I didn’t want to join Facebook but did so at the suggestion of a 30-something friend of mine. I’m 45 and on very good terms with my computer and cell phone, but Social Networking always seemed to be a waste of time and something that only the younger generation could find much meaning in. I’ve been on it for a short time, and I must say I’m still wary of it, for diverse reasons. But I have hope.
With Facebook, I’ve stayed in touch with family members that are spread out across the world and reconnected with old friends. I’ve exchanged inside jokes with a friend who moved away, found out another has had five kids since I last saw her a decade ago, and learned how my niece is getting along teaching English in Rio de Janeiro (complete with lots of pictures.)
But I’ve also learned that another niece got a speeding ticket for going 60 in a 30-mph zone. A nephew took part in a public pillow fight in downtown New York (caught on video), and studies a lot in the library. Someone else is not feeling well today (with a friend thinking it was because she was pregnant.) Another announced she wanted to do some spring cleaning but took a nap instead. And I myself put the word out that I got a shard in my eye and had to spend the night looking like a pirate with a patch on my eye.
I’ve also seen how some people on my friends list (so far a paltry 12), have hundreds of “friends” of their own. And I wonder…how can this be? And this is the part I don’t get: How is more somehow always better?
It reminds me how I once had a friend, a former colleague in Moscow, whom I stayed in touch with by e-mail for a time. The first exchanges were friendly, intimate and detailed from our shared experience of living in a foreign land. Then, I began to get e-mail replies from him that were also addressed to all of the friends in his address book. These were no longer a personal response to my personal letters, and I would have none of it.

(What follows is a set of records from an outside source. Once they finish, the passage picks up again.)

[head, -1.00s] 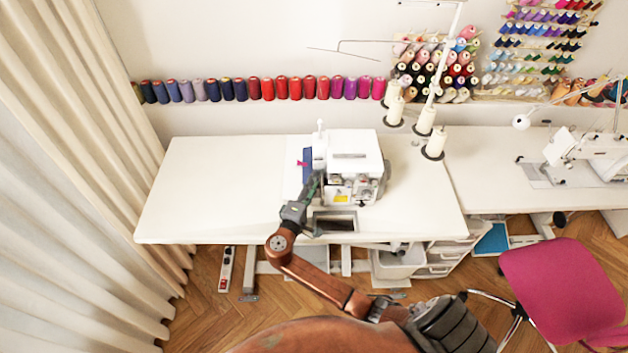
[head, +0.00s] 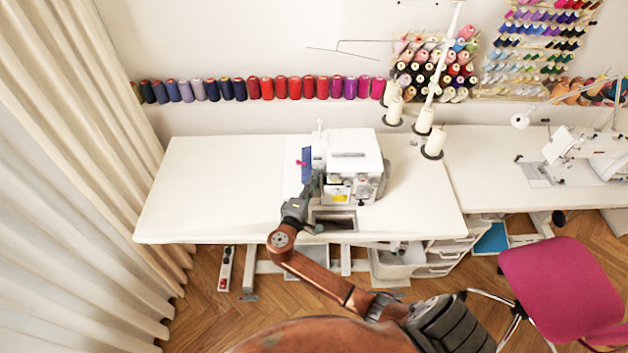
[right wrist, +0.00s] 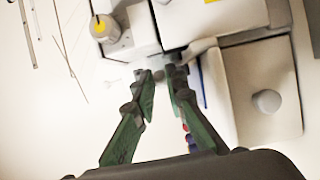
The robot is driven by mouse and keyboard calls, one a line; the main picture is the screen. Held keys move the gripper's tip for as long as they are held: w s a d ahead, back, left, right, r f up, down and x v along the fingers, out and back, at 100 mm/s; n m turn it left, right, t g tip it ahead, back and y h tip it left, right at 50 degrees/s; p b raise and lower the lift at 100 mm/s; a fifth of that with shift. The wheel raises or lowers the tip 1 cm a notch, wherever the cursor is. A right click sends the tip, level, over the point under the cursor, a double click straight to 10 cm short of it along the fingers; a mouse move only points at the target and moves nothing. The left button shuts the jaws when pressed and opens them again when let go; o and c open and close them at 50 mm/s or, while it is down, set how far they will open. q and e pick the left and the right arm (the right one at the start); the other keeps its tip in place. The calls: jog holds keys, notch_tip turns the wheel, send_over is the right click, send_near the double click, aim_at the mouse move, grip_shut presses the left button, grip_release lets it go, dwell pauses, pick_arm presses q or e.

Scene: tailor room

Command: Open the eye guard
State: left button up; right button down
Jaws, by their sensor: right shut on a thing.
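The white overlock sewing machine (head: 352,146) stands on the white table. It also shows in the right wrist view (right wrist: 190,18), seen close up. My right gripper (head: 315,177) is at the machine's front left. In the right wrist view, its green-padded fingers (right wrist: 162,76) close around a small greyish part at the machine's edge, which I take to be the eye guard (right wrist: 168,70). The fingertips and shadow hide much of that part, so its exact position is unclear. My left gripper is not in view.
A blue upright part (head: 306,163) stands close to the gripper at the machine's left. Thread cones (head: 434,143) stand to the right. The table's left side (head: 215,190) is clear. A pink chair (head: 562,290) is at the lower right.

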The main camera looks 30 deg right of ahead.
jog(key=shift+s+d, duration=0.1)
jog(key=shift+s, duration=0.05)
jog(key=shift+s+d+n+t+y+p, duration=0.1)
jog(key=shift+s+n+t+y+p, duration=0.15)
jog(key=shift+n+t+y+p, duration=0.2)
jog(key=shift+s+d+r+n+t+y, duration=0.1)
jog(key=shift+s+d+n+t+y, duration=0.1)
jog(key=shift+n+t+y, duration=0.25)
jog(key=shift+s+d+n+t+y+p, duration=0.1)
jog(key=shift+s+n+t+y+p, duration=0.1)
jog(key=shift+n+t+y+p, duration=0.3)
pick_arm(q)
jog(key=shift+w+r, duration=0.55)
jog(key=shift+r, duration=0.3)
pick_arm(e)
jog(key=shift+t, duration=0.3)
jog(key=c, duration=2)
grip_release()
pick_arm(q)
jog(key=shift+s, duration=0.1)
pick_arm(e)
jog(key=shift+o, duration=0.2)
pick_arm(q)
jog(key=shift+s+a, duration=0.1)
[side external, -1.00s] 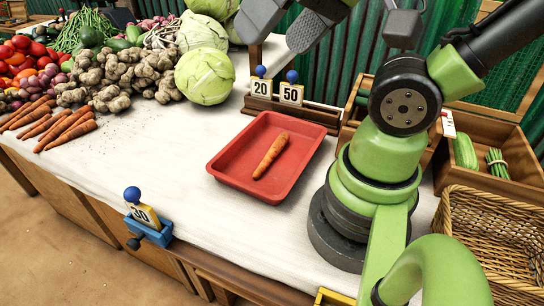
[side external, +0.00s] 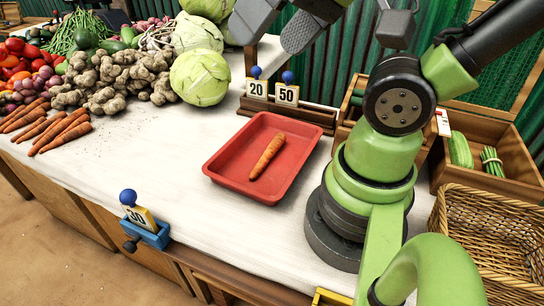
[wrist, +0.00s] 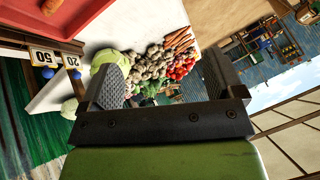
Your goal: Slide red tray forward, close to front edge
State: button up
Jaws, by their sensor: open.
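The red tray (side external: 225,172) lies flat on the white cloth-topped counter in the side view, with one carrot (side external: 267,157) inside it. Part of the red tray (wrist: 95,30) also shows at the top left of the wrist view, with the carrot's end (wrist: 51,6) at the picture's edge. My gripper (side external: 280,22) is at the top of the side view, above the counter and beyond the tray, not touching it. In the wrist view my gripper (wrist: 165,85) has its two dark fingers wide apart, with nothing between them.
A wooden rack (side external: 300,112) with 20 and 50 tags stands behind the tray. A blue clamp (side external: 148,231) with a 30 tag sits on the front edge. Vegetables and a cabbage (side external: 201,77) lie left. A wicker basket (side external: 490,235) is at right. Counter left of the tray (side external: 150,150) is clear.

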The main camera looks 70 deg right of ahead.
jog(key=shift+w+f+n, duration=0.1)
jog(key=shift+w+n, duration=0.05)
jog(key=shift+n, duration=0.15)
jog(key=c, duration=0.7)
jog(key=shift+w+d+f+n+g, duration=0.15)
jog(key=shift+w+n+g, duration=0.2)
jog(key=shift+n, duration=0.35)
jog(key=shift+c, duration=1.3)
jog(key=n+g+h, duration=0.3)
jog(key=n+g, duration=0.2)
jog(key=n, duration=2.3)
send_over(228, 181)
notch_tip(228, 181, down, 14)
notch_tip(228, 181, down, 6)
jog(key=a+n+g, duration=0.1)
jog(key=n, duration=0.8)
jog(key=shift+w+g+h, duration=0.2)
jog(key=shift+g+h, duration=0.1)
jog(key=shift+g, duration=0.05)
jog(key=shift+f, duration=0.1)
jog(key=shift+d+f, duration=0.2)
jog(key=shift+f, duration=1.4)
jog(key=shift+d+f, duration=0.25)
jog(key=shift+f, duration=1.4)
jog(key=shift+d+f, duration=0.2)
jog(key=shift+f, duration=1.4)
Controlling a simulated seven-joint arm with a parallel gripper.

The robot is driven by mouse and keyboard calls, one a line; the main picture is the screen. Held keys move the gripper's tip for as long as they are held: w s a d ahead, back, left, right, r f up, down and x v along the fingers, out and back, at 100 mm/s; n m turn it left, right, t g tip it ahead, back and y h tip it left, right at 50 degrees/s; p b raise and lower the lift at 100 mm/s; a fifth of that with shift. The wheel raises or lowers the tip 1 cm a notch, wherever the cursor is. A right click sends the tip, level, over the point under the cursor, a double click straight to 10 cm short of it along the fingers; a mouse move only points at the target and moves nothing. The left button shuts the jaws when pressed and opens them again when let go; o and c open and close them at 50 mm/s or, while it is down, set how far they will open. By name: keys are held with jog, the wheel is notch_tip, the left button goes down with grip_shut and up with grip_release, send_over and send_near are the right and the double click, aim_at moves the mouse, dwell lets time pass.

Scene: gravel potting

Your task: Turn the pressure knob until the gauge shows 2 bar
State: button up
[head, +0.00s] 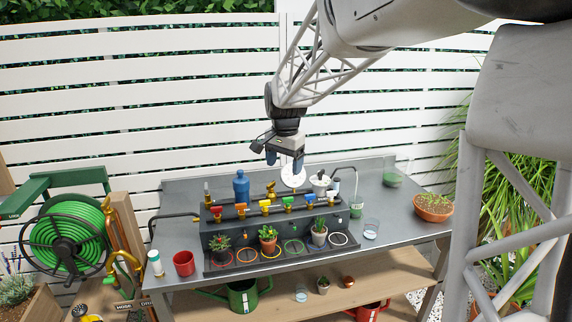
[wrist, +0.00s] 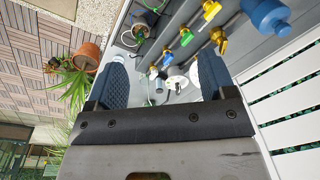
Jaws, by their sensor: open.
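The gauge (head: 291,180) is a round white dial at the back of the bench, partly hidden behind my gripper; its needle and reading are too small to tell. A brass fitting (head: 271,188) stands left of it, beside a blue bottle (head: 241,185); I cannot tell whether it is the pressure knob. It also shows in the wrist view (wrist: 219,38). My gripper (head: 285,163) points down above the back of the bench, in front of the dial in the head view. In the wrist view its fingers (wrist: 162,58) are spread with nothing held between them.
A pipe rack with several coloured valves (head: 265,207) runs along the bench. Potted plants (head: 268,239) stand in a dark tray (head: 215,269) in front. A red cup (head: 184,263) stands front left.

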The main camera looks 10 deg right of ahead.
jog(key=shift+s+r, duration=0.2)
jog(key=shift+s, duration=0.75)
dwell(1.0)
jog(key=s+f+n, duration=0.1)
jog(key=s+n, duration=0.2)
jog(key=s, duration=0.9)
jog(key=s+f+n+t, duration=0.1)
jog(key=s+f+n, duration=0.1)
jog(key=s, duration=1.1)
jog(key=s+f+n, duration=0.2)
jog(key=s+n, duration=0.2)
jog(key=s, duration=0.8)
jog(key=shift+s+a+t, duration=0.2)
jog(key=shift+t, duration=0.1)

Agreed, Facebook and texting and twittering and other networking tools are a clever way to stay in touch and share your life with others, but doesn’t it get to the point where it’s all just a shallow and narcissistic exercise? When I see students in the university town where I live talking on cell phones while on a bicycle or even a scooter, for chrissakes, or texting while crossing a busy street, it makes me just shake my head.

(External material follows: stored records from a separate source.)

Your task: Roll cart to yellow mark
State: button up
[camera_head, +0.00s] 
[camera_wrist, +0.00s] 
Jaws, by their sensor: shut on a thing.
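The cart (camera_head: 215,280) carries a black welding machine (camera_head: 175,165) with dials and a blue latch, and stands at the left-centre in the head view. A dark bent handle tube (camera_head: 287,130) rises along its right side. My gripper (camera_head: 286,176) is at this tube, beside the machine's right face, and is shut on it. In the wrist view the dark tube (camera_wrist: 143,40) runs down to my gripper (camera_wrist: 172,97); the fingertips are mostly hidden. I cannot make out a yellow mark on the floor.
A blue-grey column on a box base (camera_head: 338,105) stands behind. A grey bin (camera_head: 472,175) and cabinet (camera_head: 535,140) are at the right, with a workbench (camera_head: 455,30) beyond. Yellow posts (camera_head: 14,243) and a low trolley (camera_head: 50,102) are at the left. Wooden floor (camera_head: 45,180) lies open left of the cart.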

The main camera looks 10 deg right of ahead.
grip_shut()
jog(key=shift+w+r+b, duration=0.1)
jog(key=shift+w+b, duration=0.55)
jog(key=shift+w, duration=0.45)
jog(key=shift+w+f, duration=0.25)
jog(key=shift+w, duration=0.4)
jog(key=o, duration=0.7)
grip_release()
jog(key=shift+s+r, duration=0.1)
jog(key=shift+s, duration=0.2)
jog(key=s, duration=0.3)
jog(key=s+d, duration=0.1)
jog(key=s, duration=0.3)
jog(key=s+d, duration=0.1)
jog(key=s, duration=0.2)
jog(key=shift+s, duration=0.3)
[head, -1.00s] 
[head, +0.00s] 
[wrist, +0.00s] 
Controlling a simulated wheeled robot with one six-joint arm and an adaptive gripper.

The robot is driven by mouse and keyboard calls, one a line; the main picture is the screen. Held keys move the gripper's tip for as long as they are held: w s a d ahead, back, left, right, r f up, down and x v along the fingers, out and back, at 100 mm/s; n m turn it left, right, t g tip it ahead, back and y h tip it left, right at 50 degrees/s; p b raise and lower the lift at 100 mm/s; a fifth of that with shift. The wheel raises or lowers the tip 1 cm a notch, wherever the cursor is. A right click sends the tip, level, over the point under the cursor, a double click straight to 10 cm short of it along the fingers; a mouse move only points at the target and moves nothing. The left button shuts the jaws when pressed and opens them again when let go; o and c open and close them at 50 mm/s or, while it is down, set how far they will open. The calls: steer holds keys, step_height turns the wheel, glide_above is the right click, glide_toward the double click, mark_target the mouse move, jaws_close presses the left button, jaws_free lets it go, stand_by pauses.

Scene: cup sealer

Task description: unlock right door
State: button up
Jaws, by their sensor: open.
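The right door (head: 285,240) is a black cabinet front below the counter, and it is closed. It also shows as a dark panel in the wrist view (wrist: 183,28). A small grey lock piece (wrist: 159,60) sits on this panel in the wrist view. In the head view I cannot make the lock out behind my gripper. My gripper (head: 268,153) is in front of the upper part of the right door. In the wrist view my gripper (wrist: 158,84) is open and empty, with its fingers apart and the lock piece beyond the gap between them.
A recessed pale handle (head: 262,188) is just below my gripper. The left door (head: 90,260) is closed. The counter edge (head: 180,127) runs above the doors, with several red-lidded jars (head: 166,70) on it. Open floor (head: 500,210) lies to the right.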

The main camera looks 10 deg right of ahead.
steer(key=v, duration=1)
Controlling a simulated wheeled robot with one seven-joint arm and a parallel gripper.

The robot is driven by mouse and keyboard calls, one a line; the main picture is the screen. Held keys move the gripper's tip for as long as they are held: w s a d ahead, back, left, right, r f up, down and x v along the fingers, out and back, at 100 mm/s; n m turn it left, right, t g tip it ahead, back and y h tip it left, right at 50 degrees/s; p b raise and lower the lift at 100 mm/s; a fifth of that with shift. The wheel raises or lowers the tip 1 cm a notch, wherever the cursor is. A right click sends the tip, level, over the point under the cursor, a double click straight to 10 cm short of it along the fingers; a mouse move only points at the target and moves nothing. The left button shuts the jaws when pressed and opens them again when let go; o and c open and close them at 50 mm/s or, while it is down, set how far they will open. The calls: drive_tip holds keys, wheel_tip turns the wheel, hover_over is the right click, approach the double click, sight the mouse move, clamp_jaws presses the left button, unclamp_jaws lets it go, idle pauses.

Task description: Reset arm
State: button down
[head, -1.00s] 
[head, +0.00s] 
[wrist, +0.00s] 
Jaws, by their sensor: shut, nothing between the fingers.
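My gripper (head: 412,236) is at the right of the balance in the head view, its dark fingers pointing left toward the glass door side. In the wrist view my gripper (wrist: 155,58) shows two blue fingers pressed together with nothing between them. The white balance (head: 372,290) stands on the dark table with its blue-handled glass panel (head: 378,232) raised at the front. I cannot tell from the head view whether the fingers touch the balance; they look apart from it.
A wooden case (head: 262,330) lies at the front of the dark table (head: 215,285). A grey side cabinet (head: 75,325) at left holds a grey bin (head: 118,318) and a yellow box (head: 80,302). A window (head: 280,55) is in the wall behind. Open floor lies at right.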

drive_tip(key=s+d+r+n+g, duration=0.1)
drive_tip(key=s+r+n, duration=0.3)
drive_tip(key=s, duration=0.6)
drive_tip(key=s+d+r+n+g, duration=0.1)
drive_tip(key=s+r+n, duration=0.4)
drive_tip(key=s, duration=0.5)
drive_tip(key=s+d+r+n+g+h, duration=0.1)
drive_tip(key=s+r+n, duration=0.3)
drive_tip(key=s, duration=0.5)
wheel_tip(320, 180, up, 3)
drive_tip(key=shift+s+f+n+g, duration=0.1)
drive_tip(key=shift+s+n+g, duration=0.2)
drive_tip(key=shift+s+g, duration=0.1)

Once, at an impromptu Q & A I attended at a local community college, a young student decided to text with someone while he was just in front of the director of the program he was trying to be admitted to. It was so distracting that I had to step in front of the student to hear the teacher. And that’s the part I’ll never get: Why did he think it was okay to do this? Could you please just be in the moment? I don’t think he gave a second thought to the people around him. But that’s just it–you’re connected, but you’re not connected. The student didn’t get it, and maybe never will.
Social Networking is like an itch that has to be scratched. It’s like how my 15-year-old niece will text with someone else while at the dinner table with family. Her phone constantly buzzes, and she has to answer the buzz. She presses a few buttons while hardly breaking eye contact with you, and that’s that. Another circuit completed. Another meaningless moment broadcast.
Now I find myself checking my Facebook as soon as I get on the computer. Got to know what my people are up to. Ow, my sister-in-law is going to the hardware store. Her daughter has been trying to reach her on her cell. Why doesn’t mom answer, she wonders? Is it any wonder?